My Father-a dedication to all father’s everywhere

This post was written by Valerie on June 15, 2012
Posted Under: Grandma Quotes

My Fathers Grave

My father is buried at Ft. Rosecrans because he served in WWII. He would not talk much about his time in the war but he was stationed  in Guam and my missing son Cameron interviewed him when Cam had a high school project. Cam came back so excited about the things my Dad shared with him about his experiences in the war and Cameron was very impressed.

My father was born in Nebraska on a horse ranch and his father was a famous horse trainer along with my Dad’s uncle. Willie Shoemaker wrote about my grandfather in his book. Many of the old timer horse trainers I got to meet all remembered my grandfather. They did not know about his son, my father.

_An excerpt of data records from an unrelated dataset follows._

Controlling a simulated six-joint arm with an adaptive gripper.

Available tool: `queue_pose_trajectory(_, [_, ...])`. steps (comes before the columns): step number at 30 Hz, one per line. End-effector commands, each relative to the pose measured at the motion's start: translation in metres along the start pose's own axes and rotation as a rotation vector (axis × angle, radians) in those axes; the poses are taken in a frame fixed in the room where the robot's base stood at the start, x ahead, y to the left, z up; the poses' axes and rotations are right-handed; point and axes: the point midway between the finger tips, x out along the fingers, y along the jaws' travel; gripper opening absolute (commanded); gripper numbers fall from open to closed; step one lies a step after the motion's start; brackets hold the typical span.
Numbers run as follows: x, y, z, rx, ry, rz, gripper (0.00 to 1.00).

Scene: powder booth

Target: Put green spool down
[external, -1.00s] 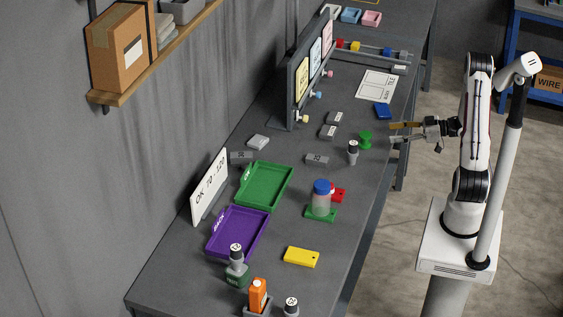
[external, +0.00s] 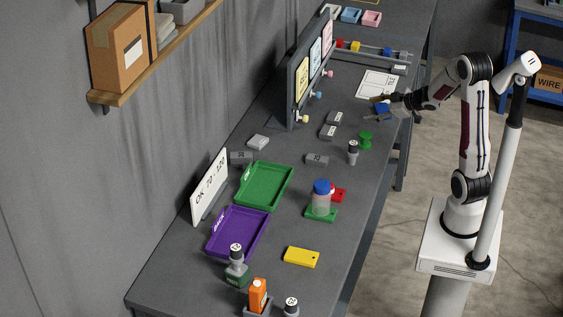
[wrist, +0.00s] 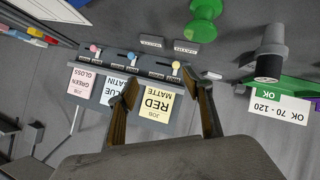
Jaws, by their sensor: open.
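The green spool (external: 365,139) stands upright on the grey bench near its right edge, beside a black-and-grey cylinder with a white top (external: 353,152). It also shows at the top of the wrist view (wrist: 205,22).
The green tray (external: 266,206) and purple tray (external: 212,247) lie nearer the camera. A rack of job cards (external: 291,90) stands upright at the back. Grey blocks (external: 328,132) lie left of the spool.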

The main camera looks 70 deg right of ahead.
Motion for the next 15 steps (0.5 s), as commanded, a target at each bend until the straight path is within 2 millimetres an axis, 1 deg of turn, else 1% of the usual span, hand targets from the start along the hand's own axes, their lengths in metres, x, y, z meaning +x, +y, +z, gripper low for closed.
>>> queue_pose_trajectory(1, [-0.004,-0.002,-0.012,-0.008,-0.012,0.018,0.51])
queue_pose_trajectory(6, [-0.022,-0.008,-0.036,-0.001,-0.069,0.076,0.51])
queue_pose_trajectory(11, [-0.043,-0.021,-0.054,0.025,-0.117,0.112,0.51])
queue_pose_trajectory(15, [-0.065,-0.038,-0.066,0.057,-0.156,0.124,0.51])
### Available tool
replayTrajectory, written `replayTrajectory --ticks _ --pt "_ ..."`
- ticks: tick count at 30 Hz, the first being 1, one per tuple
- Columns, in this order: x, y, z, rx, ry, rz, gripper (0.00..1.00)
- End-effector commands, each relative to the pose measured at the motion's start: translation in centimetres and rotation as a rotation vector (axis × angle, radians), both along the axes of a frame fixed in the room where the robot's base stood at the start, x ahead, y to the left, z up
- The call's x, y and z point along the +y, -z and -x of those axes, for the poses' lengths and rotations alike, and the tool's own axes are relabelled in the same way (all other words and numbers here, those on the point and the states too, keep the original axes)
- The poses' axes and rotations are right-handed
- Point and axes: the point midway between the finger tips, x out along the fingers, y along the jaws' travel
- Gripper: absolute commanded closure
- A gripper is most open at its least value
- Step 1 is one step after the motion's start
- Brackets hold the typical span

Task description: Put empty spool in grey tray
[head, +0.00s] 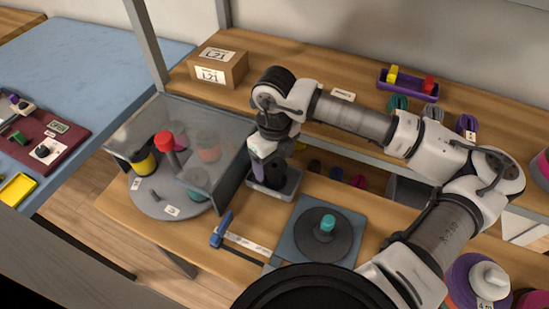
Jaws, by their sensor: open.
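My gripper (267,170) points down over the small grey tray (289,188), near the middle of the workbench. Its jaws are open. A dark, purplish shape shows between and below the fingers at the tray. I cannot tell whether it is the empty spool or part of the gripper, nor whether it touches the tray floor. The tray's back part is hidden by my gripper. No other spool in view is clearly bare.
A clear-walled enclosure (222,125) with spools on a grey disc (172,205) stands left of the tray. A dark round plate (310,240) with a teal piece (327,223) lies in front right. A blue-handled tool (221,230) lies at front. A shelf with a cardboard box (219,67) runs behind.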

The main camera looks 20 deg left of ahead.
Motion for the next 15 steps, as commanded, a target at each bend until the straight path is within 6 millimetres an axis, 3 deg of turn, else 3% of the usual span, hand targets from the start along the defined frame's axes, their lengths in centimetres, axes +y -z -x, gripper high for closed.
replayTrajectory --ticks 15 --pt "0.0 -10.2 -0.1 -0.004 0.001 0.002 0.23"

Dad’s father left his two son’s with his ex-wife and my paternal grand mother. Mae did the best she could but she was not able to always do the best by her sons. My dad was once found on a street in downtown San Diego and Mae had just left him there.

My Dad went to Hoover High School a year younger than Ted Williams the baseball player. Don McDougal and their family who owned the first refrigeration company in all of San Diego adopted my Dad for the most part. Don’s wife Joyce told my Dad about this cute blond who worked with her at Eastman Kodak and introduced them to each other. Both my dad and mom loved dancing-so their bond drew strong and were always dancing. My maternal grand parents always loved my dad even when my parents divorced when I was 7 and my brother was 5.

The things I learned from my father during those years when I did not get to see him as much as I could was how resilient he was. His first occupation was as a butcher but he did not make enough money at just one job so he took another job nights selling cokes and popcorn at the Roller Derby in downtown San Diego around where the convention center stands today. He would take my brother and I to some of those nights at the Derby and even though to this day I can’t roller skate I always loved seeing the men or women skating around the rink and how tough they were. My dad was tough but would always cry when it was time for us to leave him. He lived for a while in a small trailer he rented a “room” from another friend and the only bathroom/showers where just in another building. There was a pool and my dad “taught” me to swim by just tossing me in the deep end of the pool and yelled, “Kick your feet.” I swam.

Reflecting on my father today made me realize that aside for my own love of dancing my Dad taught me I could do anything. I have lots of different jobs, part time News reporter/receptionist for the Pacific Beach Sentinel then run by Clinton D. McKinnon, then Pacific Southwest Airlines as a stewardess (yes the ones that wore the “pettipants” in the late 60’s and early 70’s), as a teacher for the Peace Corp Camp in Escondido, as an ESL teacher ( I am bi-lingual -Spanish) and the list goes on and on. I laugh at myself when I talk about an experience I learned that can help someone and I start with “when I worked as a back office nurse….”. I honestly have done every kind of job I ever wanted to do including teaching art and working with the schools and I attribute my flexibility watching my dad struggle with life and learning how to cope and move forward.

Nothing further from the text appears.